Open Graph for AI search and link unfurling in 2026
Open Graph started as a social-sharing convenience, but in 2026 the same tags get consumed in more places than ever. AI search tools and chat assistants that surface links increasingly render an unfurled card, and they pull og:title, og:description, and og:image to build it, just like a messaging app does. A clean Open Graph block therefore shapes how your link looks not only in a feed but also when an AI engine cites you with a visual preview. Pages with no og:image become a flat text link in those surfaces, which earns far less attention.
The takeaway is to treat Open Graph as part of your core metadata rather than a nice-to-have for the marketing team. Every page you actually want shared or cited should carry a complete, accurate og:* set, and the image should communicate the page topic at a glance, because in a feed or an AI answer the image is read before the words. Using the preview to sanity-check that image at its real rendered size is the cheapest way to make sure your links look intentional wherever they end up.
Shipping Open Graph across templates, not just pages
The fastest way to get Open Graph wrong at scale is to set it once on the homepage and forget the templates. Blog posts, product pages, and category pages each need their own og:title, og:description, and ideally their own og:image, because a single site-wide image makes every shared link look identical and generic.

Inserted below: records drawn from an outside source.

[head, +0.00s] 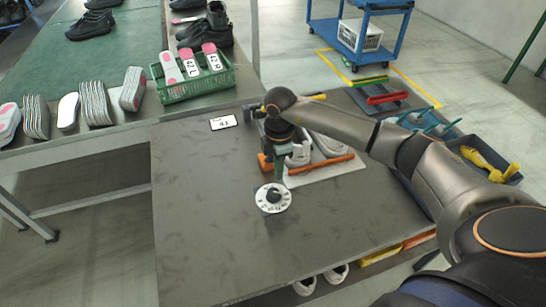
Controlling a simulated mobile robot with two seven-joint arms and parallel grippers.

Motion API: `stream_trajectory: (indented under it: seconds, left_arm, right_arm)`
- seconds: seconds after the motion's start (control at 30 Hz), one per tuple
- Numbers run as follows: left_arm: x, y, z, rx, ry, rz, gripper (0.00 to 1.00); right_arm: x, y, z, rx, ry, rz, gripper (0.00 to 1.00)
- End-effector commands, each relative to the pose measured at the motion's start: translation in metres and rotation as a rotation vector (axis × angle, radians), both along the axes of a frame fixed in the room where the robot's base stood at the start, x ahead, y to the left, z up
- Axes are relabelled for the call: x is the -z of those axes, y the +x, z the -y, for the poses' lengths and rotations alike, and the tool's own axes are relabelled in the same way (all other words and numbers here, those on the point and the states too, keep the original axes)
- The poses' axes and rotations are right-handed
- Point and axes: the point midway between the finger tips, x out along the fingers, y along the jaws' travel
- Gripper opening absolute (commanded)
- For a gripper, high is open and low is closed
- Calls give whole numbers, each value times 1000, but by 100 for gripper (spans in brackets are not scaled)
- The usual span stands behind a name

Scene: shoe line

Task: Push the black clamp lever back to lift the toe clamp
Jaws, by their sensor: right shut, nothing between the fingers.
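My right arm comes in from the right, and its gripper (280,146) points down over the fixture at the back of the grey table. It is shut and empty. The black clamp lever cannot be made out; the gripper and wrist cover that part of the fixture. I cannot tell whether the gripper touches the lever. The toe clamp is not clear either. Grey shoes (298,154) lie beside the gripper on a pale mat (325,171), with an orange bar (322,164) in front. A round white dial (272,199) with a black knob stands nearer. My left gripper is not in view.
The grey table (215,215) is clear at the front and left. A white card marked 43 (223,122) lies at its back left. A green crate (195,84) of insoles stands behind.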

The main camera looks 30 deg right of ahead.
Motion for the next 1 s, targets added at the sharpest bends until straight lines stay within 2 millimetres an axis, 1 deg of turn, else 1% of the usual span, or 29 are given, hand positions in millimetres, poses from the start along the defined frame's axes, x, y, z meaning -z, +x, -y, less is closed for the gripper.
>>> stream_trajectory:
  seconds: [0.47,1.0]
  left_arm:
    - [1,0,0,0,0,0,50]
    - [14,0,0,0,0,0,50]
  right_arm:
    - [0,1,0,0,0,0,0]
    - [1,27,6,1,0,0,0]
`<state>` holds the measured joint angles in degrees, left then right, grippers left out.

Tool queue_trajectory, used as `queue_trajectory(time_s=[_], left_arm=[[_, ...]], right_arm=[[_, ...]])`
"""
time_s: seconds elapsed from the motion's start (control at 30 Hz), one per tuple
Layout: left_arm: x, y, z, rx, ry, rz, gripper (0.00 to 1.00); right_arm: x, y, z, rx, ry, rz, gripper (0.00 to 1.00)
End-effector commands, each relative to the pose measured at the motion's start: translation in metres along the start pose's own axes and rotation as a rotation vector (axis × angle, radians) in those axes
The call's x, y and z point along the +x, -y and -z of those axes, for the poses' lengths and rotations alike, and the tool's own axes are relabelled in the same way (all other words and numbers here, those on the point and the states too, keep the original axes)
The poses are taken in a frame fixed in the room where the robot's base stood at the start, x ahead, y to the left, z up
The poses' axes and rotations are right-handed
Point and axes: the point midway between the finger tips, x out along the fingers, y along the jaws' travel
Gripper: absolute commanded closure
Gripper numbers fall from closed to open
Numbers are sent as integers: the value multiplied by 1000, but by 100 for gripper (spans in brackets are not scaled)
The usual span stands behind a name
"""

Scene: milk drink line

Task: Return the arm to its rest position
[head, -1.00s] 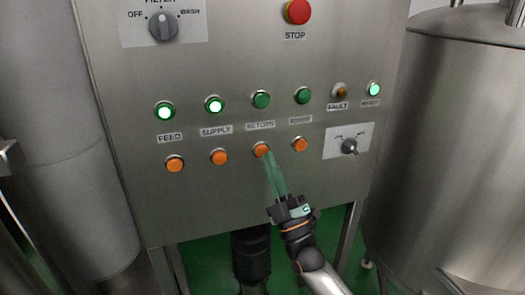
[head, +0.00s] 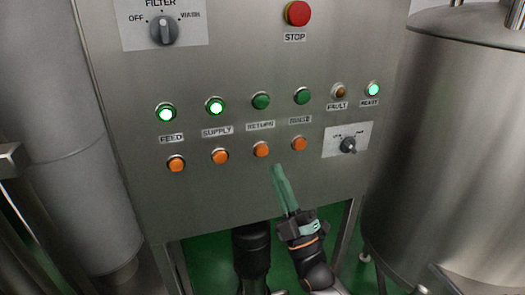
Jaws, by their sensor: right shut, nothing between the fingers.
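My right gripper (head: 278,170) has shut green fingers with nothing between them. It is in front of the lower part of the steel control panel (head: 220,190), just below and right of the orange button under RETURN (head: 261,149), and apart from it. The right arm (head: 312,262) comes up from the bottom of the head view. My left gripper is not in view.
The panel has green FEED (head: 166,112) and SUPPLY (head: 215,106) lamps lit, more buttons, a FILTER knob (head: 163,30) and a red STOP button (head: 298,13). A steel tank (head: 450,150) stands right, a grey cylinder (head: 60,140) left. Green floor (head: 210,262) shows below.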

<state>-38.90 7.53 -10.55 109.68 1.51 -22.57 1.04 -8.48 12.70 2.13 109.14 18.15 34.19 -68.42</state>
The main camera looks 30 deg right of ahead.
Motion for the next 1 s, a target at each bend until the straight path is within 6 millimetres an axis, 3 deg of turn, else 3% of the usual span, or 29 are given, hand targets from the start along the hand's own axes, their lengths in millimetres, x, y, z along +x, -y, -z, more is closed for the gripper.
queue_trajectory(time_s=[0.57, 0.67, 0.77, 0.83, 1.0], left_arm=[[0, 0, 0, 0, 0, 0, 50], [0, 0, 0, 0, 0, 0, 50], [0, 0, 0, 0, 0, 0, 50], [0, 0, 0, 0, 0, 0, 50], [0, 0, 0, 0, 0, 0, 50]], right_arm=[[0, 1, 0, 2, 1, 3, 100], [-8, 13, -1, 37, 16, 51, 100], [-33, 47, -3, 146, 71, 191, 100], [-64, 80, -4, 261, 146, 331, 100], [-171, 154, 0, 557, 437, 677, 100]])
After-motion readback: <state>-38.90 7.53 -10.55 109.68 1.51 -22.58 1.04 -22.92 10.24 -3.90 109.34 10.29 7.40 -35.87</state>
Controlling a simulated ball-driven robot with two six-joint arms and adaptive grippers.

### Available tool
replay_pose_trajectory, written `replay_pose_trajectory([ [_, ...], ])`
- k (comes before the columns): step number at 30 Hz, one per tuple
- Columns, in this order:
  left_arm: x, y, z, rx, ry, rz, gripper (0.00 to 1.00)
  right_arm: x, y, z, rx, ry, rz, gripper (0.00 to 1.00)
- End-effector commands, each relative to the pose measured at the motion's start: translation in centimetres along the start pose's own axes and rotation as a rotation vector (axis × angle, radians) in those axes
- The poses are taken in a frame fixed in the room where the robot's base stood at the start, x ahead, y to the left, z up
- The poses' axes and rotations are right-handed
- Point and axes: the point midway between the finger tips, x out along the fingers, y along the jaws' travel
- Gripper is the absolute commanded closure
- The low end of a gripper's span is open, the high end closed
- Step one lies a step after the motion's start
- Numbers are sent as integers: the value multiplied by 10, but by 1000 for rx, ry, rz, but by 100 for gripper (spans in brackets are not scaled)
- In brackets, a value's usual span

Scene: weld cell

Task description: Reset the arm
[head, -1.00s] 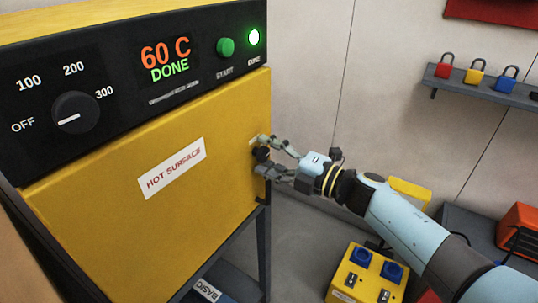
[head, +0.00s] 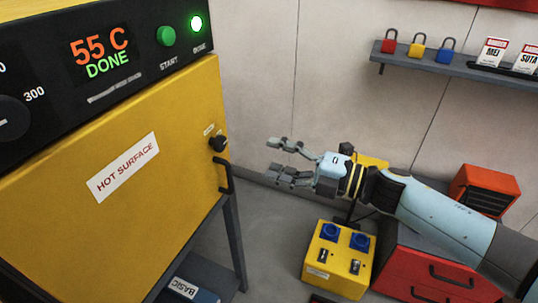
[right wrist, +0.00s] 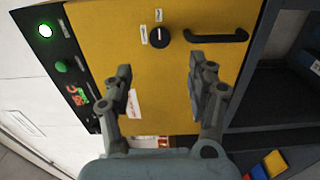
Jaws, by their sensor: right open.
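My right gripper (head: 279,161) is open and empty, to the right of the yellow oven and clear of its door. In the right wrist view its two fingers (right wrist: 158,90) are spread apart with nothing between them. The oven door (head: 110,190) looks shut and has a "HOT SURFACE" label. A black knob (head: 218,144) and a dark handle (head: 226,174) are at the door's right edge; the knob also shows in the right wrist view (right wrist: 160,36). The panel display (head: 100,53) reads 55 C DONE, and the lamp beside it is lit green. My left gripper is not in view.
A yellow box with blue sockets (head: 338,262) stands below my right arm. A red drawer cabinet (head: 440,270) is under the arm at the right. A wall shelf (head: 450,68) holds padlocks and tags. Free space lies between the oven and my gripper.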

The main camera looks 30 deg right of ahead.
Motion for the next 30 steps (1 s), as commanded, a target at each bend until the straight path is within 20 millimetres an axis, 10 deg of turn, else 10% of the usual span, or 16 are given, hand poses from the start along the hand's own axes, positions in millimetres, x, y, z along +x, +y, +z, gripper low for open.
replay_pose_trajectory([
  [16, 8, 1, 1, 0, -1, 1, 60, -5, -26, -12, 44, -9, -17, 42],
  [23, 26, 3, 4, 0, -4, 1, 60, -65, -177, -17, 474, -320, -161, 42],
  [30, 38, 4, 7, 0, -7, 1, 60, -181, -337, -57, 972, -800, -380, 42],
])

Many sites solve this by generating a dynamic og:image per page that includes the page title baked into a branded template, so every share is distinct without manual design work.
Whatever approach you take, test the template with a real example from each page type rather than assuming the homepage result carries over. Use this preview on one representative blog post, one product, and one category page, confirm the per-page values resolve correctly, then trust the template for the rest. After any theme update, plugin change, or migration, re-test, because those are the moments a working og:* setup quietly reverts to a default or starts emitting duplicate tags that confuse the consuming platforms.